Drake’s first class of OTD students embarked on a new venture for themselves and the University as they began their first term of classes in May. The cohort will advance together in the full-time program, which is both intensive and accelerated, with students earning their doctorate in only three years.
This first group of students has already formed bonds with their faculty. Taylor Crane, O1, says the cohort is in a unique position where, as the very first students, they can collaborate with faculty and help shape the future of the OTD program.
“They have been asking for feedback, and when we give it to them, they improve,” says Crane. “That’s brought us so close already.”
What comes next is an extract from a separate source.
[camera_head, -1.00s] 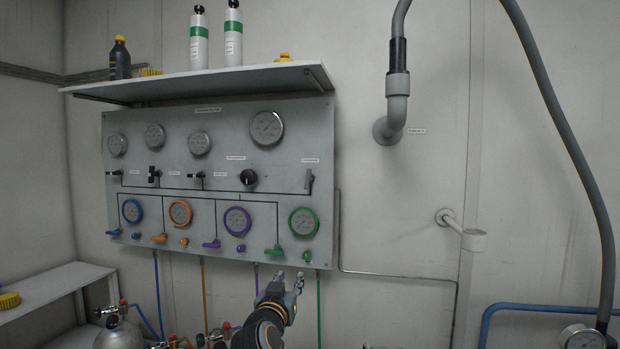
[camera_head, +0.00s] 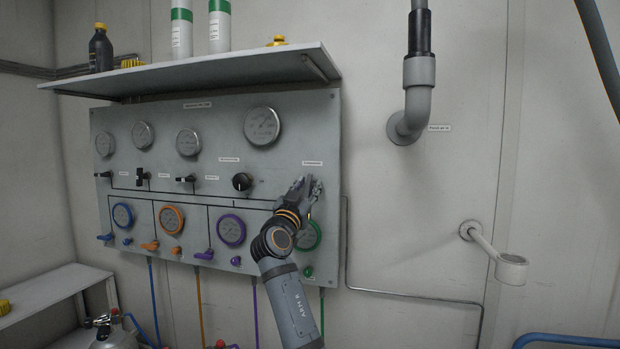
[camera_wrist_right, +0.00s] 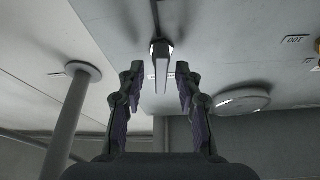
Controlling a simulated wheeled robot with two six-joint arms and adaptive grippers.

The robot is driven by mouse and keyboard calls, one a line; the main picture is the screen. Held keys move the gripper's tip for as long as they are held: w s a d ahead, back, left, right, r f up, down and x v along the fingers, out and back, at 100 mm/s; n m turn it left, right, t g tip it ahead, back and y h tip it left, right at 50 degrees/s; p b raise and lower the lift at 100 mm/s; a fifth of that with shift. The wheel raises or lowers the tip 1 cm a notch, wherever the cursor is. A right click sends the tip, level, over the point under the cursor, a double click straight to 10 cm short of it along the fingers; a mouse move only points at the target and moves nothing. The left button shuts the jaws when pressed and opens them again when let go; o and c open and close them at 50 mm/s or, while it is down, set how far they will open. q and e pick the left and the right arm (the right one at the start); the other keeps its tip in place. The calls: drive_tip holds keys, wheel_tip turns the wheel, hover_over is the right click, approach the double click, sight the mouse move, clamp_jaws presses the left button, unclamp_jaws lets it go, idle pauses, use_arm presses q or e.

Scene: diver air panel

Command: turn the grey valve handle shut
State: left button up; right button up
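The grey valve handle (camera_wrist_right: 161,68) shows in the right wrist view as a narrow lever on the panel face, in the middle of the picture. My right gripper (camera_wrist_right: 160,82) is open, with one finger on each side of the handle and visible gaps between. In the head view my right gripper (camera_head: 307,185) is at the upper right part of the grey panel (camera_head: 225,176), just under a small white label, and largely hides the handle there. I cannot tell whether the fingertips touch the panel. My left gripper is not in view.
A black knob (camera_head: 242,182) sits left of my right gripper. The green-rimmed gauge (camera_head: 308,236) is just below it, partly behind my right arm. A shelf (camera_head: 200,75) with bottles juts out above the panel. The wall to the right holds a grey pipe (camera_head: 418,100).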

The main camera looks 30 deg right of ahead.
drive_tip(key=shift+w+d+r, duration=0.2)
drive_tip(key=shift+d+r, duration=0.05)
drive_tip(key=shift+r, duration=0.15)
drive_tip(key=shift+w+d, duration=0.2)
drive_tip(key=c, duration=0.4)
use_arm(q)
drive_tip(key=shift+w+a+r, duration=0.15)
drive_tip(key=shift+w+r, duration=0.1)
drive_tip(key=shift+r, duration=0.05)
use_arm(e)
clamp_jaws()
Currently, the cohort has 26 students and future cohorts are expected to grow to 45. The building at 31st and University that currently houses the University Bookstore will eventually be home to the OTD department. (The bookstore is moving to Olmsted.) Once renovated, the facility will offer test equipment for families and individuals with disabilities to test.
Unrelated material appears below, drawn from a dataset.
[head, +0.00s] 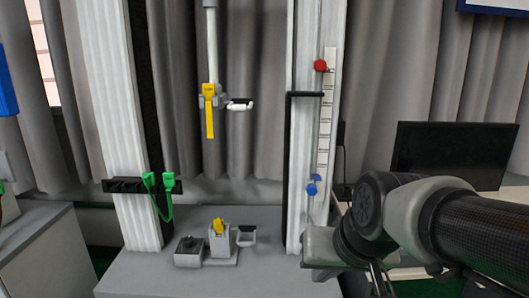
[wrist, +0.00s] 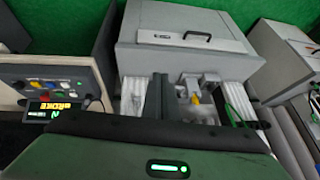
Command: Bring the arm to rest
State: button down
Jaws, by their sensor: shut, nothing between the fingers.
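My arm comes in from the right in the head view, with a dark woven link and a pale grey joint. It bends down in front of the tower's right column and the grey table edge. The lower part of the arm runs out at the bottom of the head view. I see nothing held.
The drop tower has a left column (head: 104,120) and a right column (head: 304,130). A black monitor (head: 452,155) stands behind my arm. A grey case (wrist: 185,45) shows in the wrist view.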

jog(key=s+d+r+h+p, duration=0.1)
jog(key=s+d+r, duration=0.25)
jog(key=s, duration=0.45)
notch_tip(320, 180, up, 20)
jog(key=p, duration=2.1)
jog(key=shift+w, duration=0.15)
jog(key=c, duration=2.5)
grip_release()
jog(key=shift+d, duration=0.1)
Ann Burkhardt, director of the OTD program, says the department has thus far relied on community partners to give students hands-on service learning opportunities from the start.
“We’re about our community. That’s where our clients are.”
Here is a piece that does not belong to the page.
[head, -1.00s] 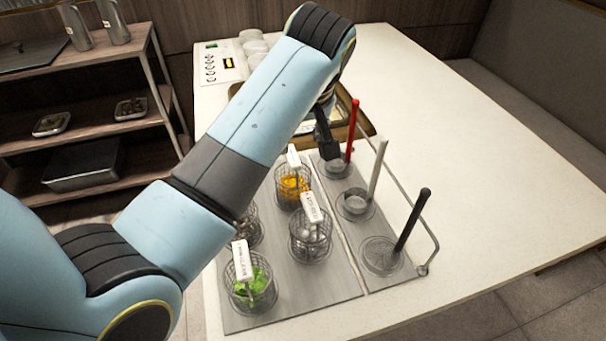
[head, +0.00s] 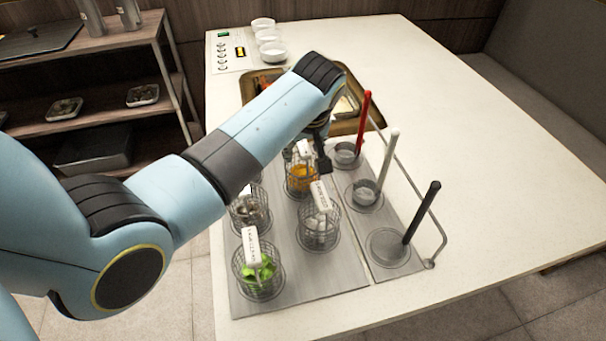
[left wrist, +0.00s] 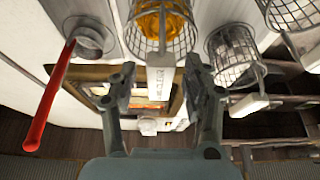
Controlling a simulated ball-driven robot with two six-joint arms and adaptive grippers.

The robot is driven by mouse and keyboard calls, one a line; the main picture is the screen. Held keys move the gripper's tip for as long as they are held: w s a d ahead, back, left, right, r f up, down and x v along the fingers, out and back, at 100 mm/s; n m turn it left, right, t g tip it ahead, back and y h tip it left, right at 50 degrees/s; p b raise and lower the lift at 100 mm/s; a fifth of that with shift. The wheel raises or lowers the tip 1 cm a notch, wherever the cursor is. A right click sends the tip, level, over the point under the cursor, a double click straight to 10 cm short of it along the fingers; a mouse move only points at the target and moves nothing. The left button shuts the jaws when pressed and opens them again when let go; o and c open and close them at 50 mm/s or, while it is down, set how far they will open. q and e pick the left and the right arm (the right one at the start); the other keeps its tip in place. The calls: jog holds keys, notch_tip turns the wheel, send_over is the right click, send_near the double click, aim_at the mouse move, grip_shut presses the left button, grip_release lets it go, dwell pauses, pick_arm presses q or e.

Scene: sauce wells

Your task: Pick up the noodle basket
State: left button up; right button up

Earlier this month, OTD students and faculty invited residents from Mosaic, a central Iowa organization providing services to adults with disabilities, to a picnic in Cline Atrium. The group enjoyed lunch and participated in varying levels of interactive activities.
“Our students really had an opportunity to shine at that event,” says Burkhardt, who underscores how stakeholders voiced interest in the first OTD graduates representing a combination of empathy for and awareness of the disabled community.
When Drake University first explored the addition of an OTD program, research revealed that 12 Iowa counties are lacking professional and educational support in the field. There are 14 students, over half of the cohort, who are from Iowa and intend to stay in Iowa.
“We have already fallen in love with this profession even more,” Crane said. “The faculty strives to make us, the students, the best practitioners we could possibly become.”
Crane said they have had several practicing professionals visit class to discuss the type of settings they work in, which have given them insight into what they might specialize in.
Crane, who has a B.S. in kinesiology from Iowa State University, interviewed with three different schools as she searched for an OTD program. It was Drake, she says, that made her feel most welcome. “I felt the excitement they had,” remembers Crane. “The interview was so interactive. It really stuck out to me and made me accept.”
She says she was also attracted to Drake because of the volunteer opportunities in the local community. She plans to do work at Courage League Sports, a non-profit adaptive sports and recreational facility in Urbandale that offers year-round program for all ages.